Heun’s reputation for finding a way to get past a strong defense was key in Watertown-Mayer’s historic win over Orono this past season. The Royals had never defeated the Spartans, a perennial powerhouse that was fresh off of an appearance in the Class A State Championship. But Heun’s three goals proved to be the difference in Watertown-Mayer’s 3-2 win.
“You could tell that some of those goals came where she was just determined to be at that spot, that’s just her mentality,” Perez said. “Her mentality was that we are going to win this game somehow. Even when they tied it 2-2 with like 6 minutes left, she was the first one at the midfield and ready to go because she didn’t want to lose that game.”

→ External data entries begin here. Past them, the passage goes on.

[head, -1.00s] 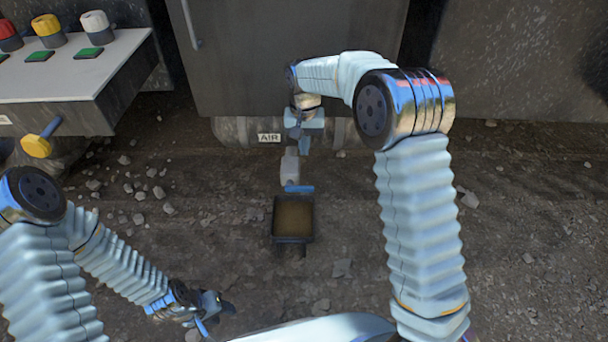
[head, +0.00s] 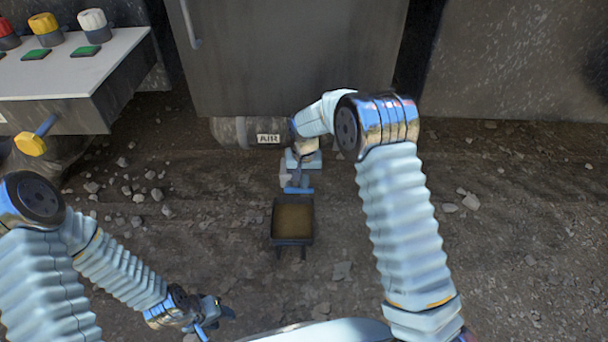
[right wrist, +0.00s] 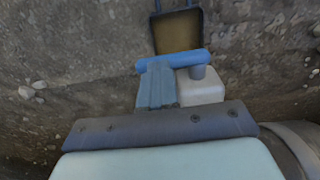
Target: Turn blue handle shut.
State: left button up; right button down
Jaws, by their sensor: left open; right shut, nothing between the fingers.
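The blue handle (head: 298,190) is a short bar lying crosswise on a pale valve body (head: 285,177) below the AIR tank, above a small tray. In the right wrist view the blue handle (right wrist: 172,60) sits across the top of the pale body (right wrist: 202,88), with a grey stem beside it. My right gripper (head: 303,178) is shut and empty, right at the handle. In the right wrist view its blue-grey fingers (right wrist: 157,82) reach the handle's left part; I cannot tell whether they touch. My left gripper (head: 218,312) is open and empty, low over the ground at the left.
The dark tray (head: 294,215) with brown contents stands just in front of the valve. The AIR tank (head: 230,131) lies behind it, under a grey cabinet (head: 290,60). A control panel (head: 75,65) with knobs and a yellow-ended lever (head: 32,143) is at left. Gravel ground is open at right.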

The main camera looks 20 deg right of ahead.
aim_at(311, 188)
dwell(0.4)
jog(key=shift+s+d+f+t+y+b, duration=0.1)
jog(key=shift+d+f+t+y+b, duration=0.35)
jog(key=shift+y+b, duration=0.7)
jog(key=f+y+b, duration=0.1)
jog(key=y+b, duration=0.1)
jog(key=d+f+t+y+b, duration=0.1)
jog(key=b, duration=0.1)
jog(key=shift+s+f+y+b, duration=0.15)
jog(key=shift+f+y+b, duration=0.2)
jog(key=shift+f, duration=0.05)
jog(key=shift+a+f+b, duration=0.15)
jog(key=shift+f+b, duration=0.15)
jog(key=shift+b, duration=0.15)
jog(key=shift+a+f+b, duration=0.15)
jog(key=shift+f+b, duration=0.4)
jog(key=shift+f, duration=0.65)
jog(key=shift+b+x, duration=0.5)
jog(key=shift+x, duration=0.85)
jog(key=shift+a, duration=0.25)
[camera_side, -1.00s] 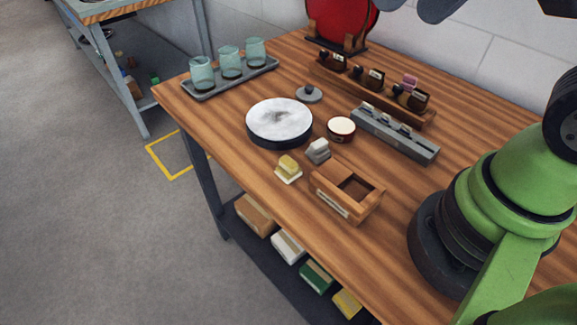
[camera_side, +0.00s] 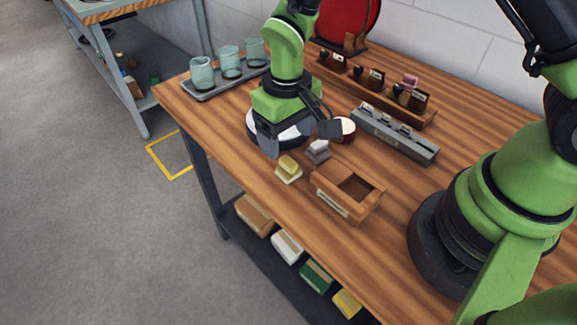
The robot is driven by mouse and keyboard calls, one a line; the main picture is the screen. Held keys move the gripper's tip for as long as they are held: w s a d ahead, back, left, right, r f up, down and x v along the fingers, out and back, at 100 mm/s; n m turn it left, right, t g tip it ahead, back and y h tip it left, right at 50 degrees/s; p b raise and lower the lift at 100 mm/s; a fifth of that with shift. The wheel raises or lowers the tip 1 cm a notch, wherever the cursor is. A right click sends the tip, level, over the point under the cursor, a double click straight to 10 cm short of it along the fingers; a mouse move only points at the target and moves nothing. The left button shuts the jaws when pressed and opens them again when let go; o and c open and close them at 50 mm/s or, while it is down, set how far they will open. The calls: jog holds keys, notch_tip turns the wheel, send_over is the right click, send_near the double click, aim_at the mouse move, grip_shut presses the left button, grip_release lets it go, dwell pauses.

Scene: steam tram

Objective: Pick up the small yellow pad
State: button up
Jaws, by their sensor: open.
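The small yellow pad (camera_side: 288,164) sits on a pale base near the table's front edge, left of the wooden box. My gripper (camera_side: 299,143) is open and empty, above and just behind the pad, its fingers pointing down toward the front. The fingers look apart from the pad.
A small grey block (camera_side: 318,150) stands right beside the pad. An open wooden box (camera_side: 347,192) is to the right, and a red-rimmed round pot (camera_side: 345,127) behind. A tray (camera_side: 202,94) with glasses is at the back left. The table front (camera_side: 250,180) is bare.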

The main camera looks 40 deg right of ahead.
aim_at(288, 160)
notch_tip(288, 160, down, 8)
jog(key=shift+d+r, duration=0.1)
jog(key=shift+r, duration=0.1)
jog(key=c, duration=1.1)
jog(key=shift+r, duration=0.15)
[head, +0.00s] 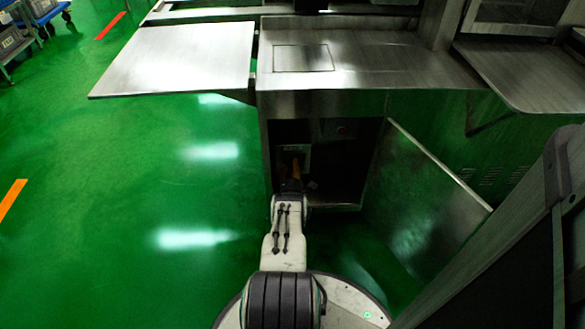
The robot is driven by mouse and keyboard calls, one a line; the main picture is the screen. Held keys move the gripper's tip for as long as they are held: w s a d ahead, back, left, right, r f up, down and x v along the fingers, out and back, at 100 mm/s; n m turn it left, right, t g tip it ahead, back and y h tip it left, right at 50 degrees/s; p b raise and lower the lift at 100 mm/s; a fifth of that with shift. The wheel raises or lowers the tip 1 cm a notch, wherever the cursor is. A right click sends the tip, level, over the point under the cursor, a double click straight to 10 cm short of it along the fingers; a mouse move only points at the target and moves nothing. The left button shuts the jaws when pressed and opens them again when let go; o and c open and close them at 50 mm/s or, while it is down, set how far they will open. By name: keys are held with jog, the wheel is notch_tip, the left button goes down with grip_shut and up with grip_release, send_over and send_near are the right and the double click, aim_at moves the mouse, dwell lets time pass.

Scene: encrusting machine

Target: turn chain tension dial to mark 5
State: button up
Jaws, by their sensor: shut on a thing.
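My arm reaches forward into the open lower compartment of the steel machine (300,103). The dial's marks and pointer cannot be read in the head view.
The compartment's metal door (425,190) hangs open to the right. A steel shelf (180,60) juts out at upper left, another (530,75) at right. Green floor (120,200) is clear on the left.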

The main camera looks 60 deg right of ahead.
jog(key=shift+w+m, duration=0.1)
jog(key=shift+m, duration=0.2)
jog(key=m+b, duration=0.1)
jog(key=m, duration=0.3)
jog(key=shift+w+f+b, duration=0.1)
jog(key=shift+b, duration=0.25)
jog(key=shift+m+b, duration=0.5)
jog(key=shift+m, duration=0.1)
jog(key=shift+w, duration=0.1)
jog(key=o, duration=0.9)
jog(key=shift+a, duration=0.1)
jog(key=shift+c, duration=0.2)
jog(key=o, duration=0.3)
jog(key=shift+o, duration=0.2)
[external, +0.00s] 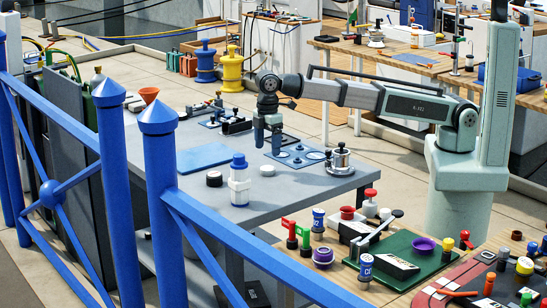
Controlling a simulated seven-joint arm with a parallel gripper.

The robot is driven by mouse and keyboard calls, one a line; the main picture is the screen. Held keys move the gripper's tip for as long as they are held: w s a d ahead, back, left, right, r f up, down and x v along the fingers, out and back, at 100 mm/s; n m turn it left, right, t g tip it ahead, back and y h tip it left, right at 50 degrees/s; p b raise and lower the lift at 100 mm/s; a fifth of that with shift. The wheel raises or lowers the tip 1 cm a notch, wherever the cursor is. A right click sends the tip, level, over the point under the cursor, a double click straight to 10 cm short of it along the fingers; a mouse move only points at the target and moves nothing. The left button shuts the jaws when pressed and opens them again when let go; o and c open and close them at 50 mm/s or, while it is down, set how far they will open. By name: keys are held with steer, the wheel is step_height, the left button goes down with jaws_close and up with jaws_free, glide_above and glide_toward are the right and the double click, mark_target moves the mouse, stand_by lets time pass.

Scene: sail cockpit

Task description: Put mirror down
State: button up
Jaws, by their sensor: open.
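My gripper (267,146) points down over the grey table (215,232), near the left edge of a flat blue plate with round openings (297,155). Its fingers are small in this view, and I see nothing clearly held between them. I cannot pick out a mirror for certain. Dark flat pieces lie just behind the gripper, partly hidden by it. Whether the fingertips touch the plate or the table cannot be told.
A silver knobbed device (340,160) stands right of the plate. A blue-and-white bottle (239,180), a black puck (214,179) and a blue mat (205,158) are nearer left. A blue railing (160,200) crosses the foreground. The table's front is mostly clear.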

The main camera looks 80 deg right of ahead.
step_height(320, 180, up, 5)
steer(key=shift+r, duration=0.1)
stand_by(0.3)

And funny oddly enough, competing against one of the best teams in the state was one of the few times Heun got a hat trick. Though she has 40 goals in her 4 years on varsity, her high-scoring games usually stop at two goals, with the third being elusive. Yet against the Spartans, Heun finally got a hat trick with the late winner to give the Royals and her one of their fondest memories.
“It was amazing, I was am really happy that my team and I were able to pull it off,” she said.
Over her 4 years on the team, Heun has grown with the program, as the Royals went from never posting a winning record to being ranked in the top-10 in the state. Perez said her first start on varsity is a good example of players needing to be ready for the moment, but her team-first attitude in doing whatever is needed – be it goals, assists or supporting the midfield – personifies what the Watertown-Mayer soccer program is about and has led to their recent success.
“I have gotten to see the program grow and the girls come together and become one team,” she said. “There is not a difference between middle school, JV and varsity. We all support each other and we all are after one goal - which is to represent our school.”